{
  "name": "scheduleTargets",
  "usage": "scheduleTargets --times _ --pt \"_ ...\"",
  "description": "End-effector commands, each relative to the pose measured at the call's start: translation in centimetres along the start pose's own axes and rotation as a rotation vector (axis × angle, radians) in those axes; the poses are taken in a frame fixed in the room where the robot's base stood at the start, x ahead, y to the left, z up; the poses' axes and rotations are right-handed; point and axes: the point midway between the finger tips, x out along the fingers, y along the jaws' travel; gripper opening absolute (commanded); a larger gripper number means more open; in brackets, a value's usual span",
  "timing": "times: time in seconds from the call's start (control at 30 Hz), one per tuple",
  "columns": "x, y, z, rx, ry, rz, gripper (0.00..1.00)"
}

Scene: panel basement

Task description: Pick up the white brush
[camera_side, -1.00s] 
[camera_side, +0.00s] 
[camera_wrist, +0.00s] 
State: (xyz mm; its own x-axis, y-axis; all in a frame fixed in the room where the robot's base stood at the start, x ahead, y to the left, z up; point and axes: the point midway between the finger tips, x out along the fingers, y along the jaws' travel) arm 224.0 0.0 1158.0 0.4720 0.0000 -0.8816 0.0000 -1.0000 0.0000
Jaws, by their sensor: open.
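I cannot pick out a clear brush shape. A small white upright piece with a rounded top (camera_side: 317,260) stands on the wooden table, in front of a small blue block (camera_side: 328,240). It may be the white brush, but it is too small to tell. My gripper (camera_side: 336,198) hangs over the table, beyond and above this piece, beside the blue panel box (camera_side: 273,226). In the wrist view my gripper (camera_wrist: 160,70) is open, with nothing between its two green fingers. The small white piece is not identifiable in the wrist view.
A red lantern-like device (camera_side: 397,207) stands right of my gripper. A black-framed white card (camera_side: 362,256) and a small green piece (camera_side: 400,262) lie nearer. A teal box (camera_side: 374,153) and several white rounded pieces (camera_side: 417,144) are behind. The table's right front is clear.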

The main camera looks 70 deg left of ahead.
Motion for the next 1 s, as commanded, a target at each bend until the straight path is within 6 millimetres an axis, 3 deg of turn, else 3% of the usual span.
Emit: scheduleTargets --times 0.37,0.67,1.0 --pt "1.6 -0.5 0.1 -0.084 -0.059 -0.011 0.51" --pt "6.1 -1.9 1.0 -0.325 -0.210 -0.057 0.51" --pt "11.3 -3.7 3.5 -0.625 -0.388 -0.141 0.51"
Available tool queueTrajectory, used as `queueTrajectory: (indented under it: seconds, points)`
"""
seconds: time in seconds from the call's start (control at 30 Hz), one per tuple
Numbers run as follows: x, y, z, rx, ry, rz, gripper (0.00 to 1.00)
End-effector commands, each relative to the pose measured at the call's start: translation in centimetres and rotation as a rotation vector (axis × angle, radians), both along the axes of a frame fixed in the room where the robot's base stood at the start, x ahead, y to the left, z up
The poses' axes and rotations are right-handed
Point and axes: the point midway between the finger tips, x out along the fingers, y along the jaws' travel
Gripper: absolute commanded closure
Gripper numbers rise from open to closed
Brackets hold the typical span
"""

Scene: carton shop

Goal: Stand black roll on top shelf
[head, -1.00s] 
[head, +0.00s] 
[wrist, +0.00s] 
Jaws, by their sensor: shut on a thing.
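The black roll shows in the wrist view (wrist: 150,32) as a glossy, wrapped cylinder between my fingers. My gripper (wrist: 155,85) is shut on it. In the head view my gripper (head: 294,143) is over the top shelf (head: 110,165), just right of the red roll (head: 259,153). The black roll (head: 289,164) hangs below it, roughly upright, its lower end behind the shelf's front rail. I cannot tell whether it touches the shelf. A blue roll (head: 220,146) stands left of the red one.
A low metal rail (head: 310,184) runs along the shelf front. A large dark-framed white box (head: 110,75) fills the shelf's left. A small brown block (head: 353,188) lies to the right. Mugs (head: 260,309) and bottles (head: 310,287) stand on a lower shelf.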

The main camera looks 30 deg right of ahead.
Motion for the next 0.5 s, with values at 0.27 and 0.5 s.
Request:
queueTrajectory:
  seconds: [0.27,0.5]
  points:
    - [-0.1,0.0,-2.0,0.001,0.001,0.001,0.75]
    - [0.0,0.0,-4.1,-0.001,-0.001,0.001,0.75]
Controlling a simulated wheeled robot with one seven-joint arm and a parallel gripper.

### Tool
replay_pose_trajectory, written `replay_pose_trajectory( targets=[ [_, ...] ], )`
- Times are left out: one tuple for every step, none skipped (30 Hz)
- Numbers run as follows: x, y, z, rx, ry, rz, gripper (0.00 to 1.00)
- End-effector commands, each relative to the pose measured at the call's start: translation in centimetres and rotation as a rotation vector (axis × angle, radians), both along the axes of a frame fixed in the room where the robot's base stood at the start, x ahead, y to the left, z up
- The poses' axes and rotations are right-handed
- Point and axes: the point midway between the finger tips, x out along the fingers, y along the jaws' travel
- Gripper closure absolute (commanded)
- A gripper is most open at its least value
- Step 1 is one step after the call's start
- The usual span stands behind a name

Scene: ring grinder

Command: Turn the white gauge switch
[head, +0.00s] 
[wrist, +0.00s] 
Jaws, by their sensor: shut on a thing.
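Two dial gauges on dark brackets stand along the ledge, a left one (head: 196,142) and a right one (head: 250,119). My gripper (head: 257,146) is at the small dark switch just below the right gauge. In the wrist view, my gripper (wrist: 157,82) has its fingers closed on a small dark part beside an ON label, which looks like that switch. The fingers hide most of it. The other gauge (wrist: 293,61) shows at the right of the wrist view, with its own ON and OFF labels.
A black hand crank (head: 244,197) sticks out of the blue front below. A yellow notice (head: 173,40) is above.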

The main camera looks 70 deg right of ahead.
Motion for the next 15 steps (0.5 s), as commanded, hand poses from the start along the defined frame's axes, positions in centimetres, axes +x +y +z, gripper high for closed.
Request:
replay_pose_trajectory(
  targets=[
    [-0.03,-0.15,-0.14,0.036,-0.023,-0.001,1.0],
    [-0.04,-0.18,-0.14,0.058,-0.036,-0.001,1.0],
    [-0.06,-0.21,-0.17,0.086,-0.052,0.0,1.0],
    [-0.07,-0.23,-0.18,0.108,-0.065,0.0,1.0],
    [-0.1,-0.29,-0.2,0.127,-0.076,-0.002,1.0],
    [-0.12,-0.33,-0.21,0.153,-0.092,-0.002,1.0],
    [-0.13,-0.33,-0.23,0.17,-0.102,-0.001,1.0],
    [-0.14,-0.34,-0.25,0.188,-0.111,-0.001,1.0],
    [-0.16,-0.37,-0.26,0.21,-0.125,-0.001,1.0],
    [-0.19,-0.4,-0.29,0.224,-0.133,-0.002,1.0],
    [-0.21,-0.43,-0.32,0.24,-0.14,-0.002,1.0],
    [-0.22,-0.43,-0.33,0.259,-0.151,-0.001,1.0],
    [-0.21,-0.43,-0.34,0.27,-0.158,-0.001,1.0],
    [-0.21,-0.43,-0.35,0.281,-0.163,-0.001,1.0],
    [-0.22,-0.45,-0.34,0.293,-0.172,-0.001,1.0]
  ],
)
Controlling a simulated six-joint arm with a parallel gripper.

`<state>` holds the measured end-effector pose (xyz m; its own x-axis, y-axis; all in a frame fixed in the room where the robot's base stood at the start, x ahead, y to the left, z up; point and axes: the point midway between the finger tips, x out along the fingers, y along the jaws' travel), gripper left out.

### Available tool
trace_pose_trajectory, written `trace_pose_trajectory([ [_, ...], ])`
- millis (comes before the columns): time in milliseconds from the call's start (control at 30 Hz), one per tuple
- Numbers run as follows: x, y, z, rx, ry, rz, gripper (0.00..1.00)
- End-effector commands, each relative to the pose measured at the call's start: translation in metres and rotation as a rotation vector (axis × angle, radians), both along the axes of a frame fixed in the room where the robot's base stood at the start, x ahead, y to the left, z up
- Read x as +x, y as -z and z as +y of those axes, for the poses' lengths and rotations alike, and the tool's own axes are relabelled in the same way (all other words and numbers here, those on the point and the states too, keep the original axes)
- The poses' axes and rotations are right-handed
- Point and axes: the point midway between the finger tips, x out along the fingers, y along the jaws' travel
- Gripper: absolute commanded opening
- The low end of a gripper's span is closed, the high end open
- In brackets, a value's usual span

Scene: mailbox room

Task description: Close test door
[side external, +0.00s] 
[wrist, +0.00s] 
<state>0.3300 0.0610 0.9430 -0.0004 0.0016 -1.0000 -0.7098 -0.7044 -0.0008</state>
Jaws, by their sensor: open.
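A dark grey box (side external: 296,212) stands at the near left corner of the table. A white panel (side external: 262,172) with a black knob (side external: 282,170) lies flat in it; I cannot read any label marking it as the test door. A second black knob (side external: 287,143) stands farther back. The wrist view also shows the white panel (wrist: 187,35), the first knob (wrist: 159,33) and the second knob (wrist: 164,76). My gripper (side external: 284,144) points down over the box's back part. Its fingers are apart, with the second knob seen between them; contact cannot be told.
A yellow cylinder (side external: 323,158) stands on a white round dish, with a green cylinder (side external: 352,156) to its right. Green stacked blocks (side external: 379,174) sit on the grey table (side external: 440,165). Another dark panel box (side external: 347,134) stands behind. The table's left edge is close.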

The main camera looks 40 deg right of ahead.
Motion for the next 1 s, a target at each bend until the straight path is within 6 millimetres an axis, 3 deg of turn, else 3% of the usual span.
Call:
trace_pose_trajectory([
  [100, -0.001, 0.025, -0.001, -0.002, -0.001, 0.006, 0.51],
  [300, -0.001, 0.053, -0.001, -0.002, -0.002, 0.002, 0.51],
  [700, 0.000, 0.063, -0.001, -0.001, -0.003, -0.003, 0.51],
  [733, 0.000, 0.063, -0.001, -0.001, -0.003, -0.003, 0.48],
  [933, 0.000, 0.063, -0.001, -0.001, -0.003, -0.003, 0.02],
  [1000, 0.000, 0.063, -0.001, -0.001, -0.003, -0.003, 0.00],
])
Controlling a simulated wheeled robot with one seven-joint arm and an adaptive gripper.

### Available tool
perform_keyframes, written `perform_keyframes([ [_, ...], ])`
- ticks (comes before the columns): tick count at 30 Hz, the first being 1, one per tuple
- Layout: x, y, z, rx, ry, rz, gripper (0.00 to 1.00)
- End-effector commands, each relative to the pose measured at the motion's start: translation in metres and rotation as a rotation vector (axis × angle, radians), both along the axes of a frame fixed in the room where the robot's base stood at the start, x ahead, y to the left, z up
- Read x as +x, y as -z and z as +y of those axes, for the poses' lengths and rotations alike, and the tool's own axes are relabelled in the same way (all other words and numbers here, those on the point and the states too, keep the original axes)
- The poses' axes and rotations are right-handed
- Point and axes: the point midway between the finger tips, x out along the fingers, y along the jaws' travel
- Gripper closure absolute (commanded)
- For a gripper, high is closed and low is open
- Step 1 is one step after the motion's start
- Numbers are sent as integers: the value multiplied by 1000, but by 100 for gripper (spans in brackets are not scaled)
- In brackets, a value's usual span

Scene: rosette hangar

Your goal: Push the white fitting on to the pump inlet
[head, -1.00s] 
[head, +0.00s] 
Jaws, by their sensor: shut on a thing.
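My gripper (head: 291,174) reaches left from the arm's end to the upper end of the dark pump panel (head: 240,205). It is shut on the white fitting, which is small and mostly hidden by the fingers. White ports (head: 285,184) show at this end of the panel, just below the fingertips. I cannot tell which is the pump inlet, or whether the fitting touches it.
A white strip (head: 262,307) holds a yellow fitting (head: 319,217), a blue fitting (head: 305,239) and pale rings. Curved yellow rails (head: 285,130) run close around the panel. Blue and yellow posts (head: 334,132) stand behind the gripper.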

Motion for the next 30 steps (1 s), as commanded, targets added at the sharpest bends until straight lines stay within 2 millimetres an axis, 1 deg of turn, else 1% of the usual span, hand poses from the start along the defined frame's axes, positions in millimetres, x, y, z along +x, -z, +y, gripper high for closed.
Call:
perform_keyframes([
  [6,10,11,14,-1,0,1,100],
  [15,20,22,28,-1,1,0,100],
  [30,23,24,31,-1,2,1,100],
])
##########
Among these entries, how many lines include the string "else"? Reply with the number by itself.

3